YOUR TASK » How many lines of these records hold the string "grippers"? Reply with the number alone.
BEGIN MATERIALS PROVIDED
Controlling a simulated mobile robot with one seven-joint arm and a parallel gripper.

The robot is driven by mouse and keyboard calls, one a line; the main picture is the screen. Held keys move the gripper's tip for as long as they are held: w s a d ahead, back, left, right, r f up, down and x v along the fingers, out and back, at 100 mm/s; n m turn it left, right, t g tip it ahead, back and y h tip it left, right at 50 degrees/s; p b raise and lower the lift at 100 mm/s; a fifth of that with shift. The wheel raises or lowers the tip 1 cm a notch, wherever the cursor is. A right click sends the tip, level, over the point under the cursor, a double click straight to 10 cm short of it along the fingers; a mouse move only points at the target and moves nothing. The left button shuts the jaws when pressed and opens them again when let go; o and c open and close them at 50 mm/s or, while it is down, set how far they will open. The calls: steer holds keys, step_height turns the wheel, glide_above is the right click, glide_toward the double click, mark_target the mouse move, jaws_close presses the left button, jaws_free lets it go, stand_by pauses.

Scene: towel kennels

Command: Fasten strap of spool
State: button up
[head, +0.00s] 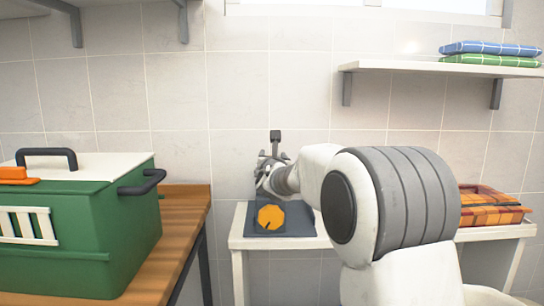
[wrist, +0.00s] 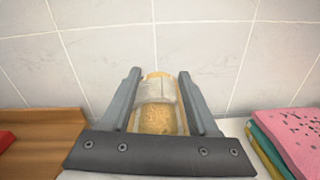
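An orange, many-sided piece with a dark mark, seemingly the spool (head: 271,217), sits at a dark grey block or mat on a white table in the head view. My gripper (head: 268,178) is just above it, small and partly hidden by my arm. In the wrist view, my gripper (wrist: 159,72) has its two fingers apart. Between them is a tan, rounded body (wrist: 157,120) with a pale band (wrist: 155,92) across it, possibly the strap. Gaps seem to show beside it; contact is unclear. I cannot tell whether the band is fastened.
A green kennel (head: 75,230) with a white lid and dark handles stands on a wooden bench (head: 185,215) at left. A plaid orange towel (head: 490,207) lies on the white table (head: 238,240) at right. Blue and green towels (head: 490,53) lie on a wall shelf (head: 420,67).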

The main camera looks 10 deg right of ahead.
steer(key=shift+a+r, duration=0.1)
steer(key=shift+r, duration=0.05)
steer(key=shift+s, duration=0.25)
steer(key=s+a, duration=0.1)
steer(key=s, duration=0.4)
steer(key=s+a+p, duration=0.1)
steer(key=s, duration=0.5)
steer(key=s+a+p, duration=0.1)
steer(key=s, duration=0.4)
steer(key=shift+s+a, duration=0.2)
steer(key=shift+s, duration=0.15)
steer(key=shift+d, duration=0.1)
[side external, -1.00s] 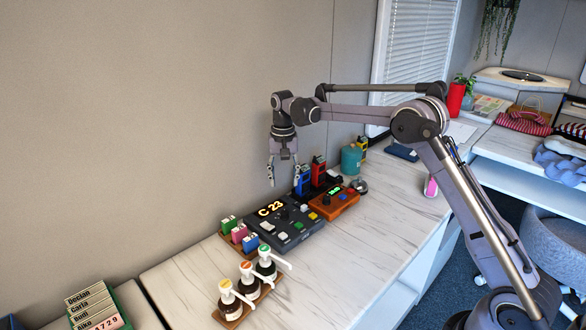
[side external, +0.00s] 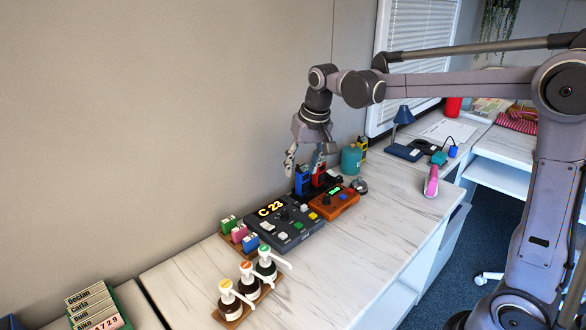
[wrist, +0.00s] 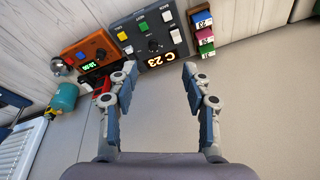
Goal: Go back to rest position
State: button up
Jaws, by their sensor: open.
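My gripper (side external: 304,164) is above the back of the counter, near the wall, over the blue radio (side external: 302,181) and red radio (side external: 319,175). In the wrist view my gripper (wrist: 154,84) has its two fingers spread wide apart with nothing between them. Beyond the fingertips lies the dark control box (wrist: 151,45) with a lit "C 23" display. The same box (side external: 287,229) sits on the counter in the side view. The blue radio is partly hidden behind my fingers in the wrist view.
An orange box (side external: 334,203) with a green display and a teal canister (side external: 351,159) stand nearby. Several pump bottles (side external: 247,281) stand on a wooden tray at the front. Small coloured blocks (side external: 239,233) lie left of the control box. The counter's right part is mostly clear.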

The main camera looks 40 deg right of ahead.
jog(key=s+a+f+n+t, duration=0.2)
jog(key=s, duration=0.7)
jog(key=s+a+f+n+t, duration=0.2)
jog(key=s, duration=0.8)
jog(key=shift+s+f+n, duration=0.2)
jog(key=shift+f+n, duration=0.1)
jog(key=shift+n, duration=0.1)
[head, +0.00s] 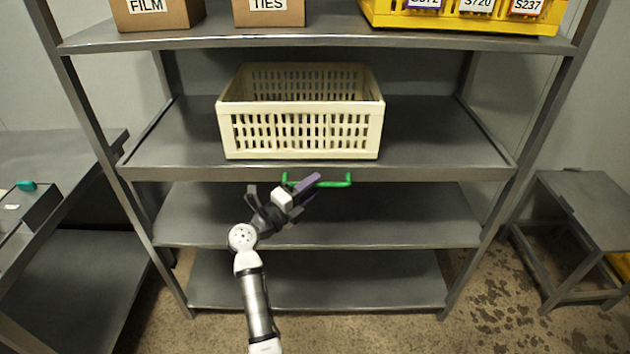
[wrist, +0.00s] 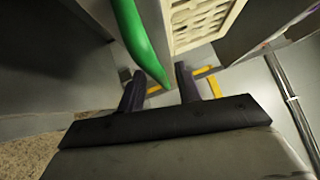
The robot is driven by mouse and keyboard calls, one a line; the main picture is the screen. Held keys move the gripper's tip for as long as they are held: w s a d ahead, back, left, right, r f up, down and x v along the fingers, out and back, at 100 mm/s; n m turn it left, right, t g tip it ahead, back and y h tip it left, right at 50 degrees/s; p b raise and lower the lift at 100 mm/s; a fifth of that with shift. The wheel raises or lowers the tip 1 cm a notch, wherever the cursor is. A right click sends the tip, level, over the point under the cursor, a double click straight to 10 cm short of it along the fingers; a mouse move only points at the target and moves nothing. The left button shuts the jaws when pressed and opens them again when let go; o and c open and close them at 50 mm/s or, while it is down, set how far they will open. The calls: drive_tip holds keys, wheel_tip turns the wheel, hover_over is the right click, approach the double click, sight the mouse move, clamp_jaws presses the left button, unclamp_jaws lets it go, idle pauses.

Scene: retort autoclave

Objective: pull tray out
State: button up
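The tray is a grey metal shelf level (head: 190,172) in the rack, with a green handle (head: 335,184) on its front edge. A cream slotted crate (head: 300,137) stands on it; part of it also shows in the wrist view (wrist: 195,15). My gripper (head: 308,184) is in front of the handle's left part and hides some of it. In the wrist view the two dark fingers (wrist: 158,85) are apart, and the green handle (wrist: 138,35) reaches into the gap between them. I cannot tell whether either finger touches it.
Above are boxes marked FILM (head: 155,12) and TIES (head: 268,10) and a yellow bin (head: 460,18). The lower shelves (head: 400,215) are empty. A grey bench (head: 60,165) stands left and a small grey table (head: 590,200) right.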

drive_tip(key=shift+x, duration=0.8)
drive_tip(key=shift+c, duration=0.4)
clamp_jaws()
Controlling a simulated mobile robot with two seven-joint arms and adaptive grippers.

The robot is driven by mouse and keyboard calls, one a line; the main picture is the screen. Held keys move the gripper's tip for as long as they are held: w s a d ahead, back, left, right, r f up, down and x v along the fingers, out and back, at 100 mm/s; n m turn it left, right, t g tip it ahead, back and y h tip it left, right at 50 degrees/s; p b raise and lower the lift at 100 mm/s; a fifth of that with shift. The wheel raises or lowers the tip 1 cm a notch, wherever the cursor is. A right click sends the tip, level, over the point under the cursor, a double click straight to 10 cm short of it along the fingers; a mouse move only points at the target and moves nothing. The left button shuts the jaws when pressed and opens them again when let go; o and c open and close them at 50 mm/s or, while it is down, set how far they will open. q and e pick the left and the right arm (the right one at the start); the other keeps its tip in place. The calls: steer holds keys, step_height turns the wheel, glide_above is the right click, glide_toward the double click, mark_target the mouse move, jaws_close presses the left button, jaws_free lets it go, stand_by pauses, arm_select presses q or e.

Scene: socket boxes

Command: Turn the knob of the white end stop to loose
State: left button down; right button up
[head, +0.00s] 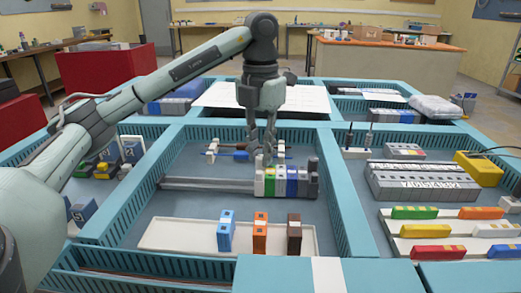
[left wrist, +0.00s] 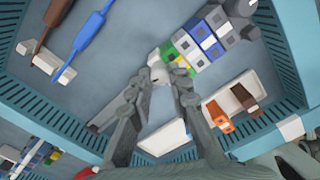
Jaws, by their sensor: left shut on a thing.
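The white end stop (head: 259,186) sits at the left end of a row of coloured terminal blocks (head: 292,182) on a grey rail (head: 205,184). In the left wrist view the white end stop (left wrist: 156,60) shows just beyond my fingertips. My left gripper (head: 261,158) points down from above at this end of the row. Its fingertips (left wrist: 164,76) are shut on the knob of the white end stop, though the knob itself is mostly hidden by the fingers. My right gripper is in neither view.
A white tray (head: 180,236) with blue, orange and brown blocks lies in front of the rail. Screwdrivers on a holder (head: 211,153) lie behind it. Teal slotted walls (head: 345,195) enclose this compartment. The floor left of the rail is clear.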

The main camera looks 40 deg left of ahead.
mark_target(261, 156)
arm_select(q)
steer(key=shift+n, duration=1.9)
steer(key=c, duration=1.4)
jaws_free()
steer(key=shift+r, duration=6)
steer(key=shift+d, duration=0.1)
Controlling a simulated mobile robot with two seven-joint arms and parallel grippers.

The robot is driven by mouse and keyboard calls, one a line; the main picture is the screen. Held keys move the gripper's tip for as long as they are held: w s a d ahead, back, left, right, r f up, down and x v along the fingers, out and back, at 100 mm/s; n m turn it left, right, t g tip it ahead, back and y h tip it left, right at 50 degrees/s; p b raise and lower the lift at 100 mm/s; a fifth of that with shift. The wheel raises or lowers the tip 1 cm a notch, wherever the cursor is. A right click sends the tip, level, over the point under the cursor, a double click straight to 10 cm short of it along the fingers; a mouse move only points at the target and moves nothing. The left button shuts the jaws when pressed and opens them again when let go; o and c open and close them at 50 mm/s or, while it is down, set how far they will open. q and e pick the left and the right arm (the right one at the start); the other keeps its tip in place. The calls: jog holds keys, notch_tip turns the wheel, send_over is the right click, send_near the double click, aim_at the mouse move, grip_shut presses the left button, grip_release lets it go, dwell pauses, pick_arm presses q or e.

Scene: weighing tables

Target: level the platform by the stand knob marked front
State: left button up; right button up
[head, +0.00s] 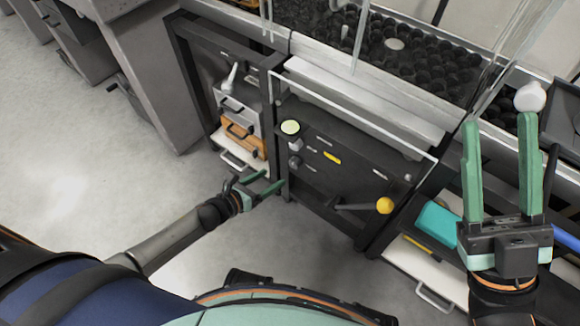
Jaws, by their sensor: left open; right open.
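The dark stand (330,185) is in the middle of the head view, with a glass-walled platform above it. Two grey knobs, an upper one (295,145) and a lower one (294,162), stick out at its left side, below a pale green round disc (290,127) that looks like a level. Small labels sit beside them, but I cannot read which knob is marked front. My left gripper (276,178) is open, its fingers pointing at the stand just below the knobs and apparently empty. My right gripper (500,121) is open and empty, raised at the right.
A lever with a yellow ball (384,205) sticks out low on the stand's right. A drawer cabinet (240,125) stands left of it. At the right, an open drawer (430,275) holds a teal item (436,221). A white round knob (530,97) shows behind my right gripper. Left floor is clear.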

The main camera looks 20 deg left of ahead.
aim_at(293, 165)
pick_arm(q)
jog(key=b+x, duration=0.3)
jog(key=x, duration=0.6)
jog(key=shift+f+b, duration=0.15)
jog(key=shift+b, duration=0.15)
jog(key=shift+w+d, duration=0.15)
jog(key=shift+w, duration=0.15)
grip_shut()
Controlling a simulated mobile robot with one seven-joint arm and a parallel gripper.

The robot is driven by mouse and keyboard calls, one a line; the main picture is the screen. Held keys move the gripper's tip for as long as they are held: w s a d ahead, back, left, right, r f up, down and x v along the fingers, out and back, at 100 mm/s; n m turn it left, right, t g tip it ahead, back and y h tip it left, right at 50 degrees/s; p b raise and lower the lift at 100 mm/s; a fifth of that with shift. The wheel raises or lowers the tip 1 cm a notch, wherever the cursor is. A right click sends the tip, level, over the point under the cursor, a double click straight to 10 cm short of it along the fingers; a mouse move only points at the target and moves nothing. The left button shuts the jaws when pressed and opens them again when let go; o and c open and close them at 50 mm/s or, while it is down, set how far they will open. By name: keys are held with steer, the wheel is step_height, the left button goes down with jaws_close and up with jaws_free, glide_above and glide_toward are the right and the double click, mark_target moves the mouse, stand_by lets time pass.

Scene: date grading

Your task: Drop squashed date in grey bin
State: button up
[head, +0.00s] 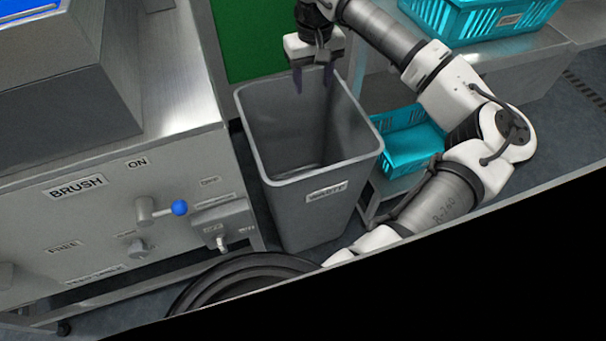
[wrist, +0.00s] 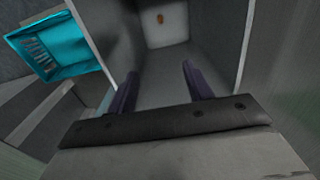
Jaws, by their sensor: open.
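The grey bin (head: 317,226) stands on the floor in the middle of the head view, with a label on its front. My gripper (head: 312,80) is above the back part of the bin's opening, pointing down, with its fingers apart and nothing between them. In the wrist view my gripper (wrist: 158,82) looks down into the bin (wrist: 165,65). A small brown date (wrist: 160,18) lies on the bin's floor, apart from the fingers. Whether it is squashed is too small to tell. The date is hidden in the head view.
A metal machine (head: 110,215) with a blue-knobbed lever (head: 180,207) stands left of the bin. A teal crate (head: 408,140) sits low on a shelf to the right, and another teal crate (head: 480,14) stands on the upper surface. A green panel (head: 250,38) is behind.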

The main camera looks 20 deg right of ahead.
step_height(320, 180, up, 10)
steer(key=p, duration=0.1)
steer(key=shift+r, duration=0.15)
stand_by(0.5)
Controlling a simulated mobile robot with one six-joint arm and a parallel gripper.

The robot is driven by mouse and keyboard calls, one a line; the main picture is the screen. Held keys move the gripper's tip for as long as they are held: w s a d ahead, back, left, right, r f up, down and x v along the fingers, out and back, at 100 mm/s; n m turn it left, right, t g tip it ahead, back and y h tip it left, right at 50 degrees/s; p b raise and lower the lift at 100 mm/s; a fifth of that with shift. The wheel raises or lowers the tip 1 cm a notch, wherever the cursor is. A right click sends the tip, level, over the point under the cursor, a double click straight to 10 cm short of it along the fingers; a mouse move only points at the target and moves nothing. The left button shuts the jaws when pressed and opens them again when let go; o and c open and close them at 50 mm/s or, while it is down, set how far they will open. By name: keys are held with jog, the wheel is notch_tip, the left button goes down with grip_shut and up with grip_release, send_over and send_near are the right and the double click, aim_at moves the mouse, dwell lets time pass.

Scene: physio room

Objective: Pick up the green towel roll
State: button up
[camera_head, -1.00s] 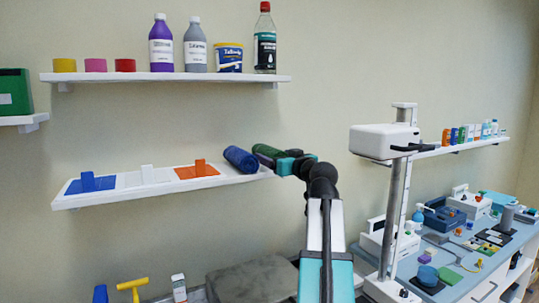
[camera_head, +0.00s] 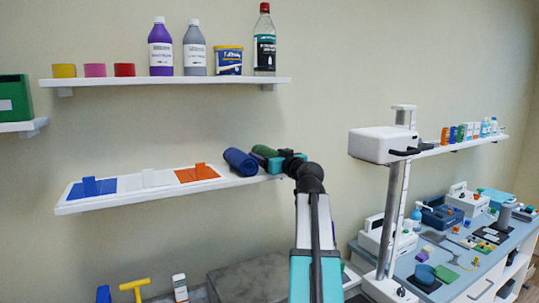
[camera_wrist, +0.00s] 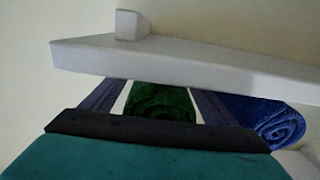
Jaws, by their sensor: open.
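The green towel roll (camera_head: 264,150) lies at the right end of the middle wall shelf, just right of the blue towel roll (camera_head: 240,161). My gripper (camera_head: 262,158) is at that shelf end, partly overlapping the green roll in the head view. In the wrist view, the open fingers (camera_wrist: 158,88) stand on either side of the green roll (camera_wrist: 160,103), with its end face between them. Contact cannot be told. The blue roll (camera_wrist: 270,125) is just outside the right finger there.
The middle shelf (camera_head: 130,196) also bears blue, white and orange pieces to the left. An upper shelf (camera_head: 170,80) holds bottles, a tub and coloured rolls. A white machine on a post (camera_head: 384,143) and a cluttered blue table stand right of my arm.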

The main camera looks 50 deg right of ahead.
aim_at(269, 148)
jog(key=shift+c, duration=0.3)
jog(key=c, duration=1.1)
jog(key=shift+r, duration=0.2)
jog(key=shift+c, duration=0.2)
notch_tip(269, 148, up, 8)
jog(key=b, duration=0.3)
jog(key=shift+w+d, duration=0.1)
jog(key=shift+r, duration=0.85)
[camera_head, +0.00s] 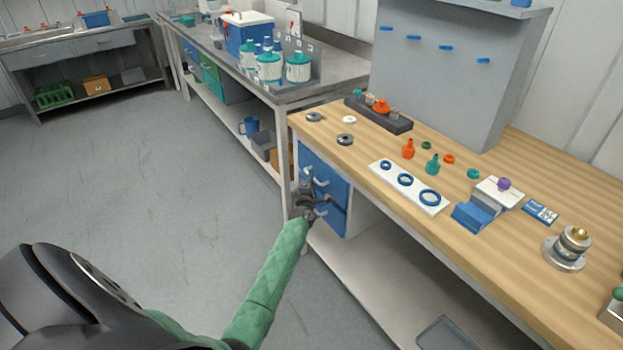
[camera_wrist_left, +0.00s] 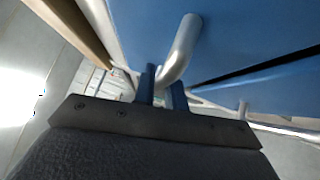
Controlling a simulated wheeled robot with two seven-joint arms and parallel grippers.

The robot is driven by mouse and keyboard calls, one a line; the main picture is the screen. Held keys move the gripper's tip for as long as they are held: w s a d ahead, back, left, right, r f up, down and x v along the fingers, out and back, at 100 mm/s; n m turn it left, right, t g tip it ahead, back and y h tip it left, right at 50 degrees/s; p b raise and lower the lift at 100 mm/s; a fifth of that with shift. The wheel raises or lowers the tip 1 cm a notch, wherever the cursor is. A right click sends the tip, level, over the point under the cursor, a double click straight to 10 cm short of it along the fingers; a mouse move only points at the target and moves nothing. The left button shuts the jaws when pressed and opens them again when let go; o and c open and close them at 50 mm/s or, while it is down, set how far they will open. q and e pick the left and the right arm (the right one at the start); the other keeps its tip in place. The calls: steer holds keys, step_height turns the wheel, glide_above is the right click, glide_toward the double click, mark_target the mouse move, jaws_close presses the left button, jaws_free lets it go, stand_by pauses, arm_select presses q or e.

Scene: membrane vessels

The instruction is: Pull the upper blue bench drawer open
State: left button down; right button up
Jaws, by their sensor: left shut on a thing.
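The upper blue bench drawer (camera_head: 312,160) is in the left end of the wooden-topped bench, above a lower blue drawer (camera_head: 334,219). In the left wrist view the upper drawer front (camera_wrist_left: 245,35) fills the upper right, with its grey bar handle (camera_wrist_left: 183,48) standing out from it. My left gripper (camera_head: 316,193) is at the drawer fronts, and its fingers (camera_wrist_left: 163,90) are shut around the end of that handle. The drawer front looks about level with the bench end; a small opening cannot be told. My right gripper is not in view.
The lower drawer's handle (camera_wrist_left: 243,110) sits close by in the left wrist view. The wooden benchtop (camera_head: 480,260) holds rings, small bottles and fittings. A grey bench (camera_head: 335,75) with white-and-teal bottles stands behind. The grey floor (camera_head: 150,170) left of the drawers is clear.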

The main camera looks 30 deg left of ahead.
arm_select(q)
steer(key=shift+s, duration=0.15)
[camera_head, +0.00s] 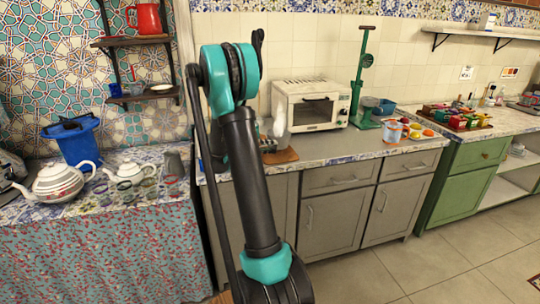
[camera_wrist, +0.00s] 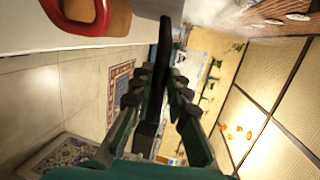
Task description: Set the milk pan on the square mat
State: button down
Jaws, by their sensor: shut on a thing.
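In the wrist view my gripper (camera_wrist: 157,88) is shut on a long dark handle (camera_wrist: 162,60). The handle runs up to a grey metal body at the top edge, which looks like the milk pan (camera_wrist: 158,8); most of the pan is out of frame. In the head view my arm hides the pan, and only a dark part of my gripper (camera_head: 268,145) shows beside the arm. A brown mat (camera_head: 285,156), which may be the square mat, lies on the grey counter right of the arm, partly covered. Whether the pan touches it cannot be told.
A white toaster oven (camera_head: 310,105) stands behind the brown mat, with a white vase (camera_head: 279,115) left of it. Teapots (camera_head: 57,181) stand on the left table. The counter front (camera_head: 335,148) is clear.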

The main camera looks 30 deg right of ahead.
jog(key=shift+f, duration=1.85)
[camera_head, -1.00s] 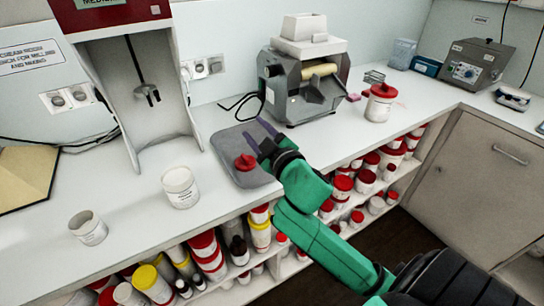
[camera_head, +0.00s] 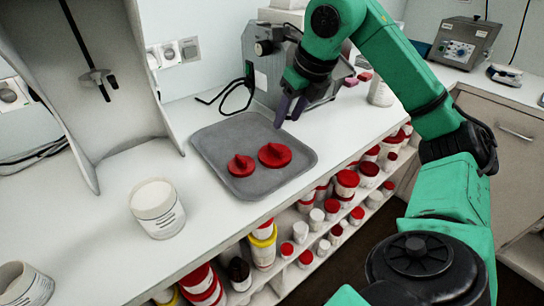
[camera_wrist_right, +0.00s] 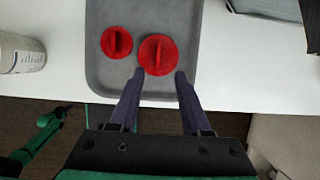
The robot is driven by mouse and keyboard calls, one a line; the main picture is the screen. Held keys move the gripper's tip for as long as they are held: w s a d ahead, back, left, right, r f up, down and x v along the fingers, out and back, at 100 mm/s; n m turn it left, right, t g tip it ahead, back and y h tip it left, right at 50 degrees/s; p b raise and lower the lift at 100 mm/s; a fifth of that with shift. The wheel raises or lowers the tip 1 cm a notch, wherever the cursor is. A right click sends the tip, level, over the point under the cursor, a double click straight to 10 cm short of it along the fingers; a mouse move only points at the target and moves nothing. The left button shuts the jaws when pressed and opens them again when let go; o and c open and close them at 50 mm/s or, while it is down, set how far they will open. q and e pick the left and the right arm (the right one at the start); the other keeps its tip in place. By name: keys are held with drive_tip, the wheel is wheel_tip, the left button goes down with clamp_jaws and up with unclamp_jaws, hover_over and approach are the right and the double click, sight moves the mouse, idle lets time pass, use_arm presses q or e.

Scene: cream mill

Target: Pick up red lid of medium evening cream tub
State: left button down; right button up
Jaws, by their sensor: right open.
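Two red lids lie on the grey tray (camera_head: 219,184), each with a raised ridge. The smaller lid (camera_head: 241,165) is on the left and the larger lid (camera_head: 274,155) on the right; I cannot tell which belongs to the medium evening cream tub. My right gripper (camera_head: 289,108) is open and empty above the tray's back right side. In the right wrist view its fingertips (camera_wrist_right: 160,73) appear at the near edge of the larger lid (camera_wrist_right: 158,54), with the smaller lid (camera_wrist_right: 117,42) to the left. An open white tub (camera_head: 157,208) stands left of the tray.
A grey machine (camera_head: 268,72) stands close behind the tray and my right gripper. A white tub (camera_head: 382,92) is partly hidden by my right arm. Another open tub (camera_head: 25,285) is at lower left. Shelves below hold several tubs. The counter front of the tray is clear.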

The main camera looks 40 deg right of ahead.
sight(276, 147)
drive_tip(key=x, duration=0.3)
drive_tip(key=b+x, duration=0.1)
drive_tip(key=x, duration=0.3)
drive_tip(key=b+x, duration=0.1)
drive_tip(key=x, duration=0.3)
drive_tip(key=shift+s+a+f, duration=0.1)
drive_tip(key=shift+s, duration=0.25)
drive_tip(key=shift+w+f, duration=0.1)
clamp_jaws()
END MATERIALS PROVIDED
WORKED SOLUTION » 3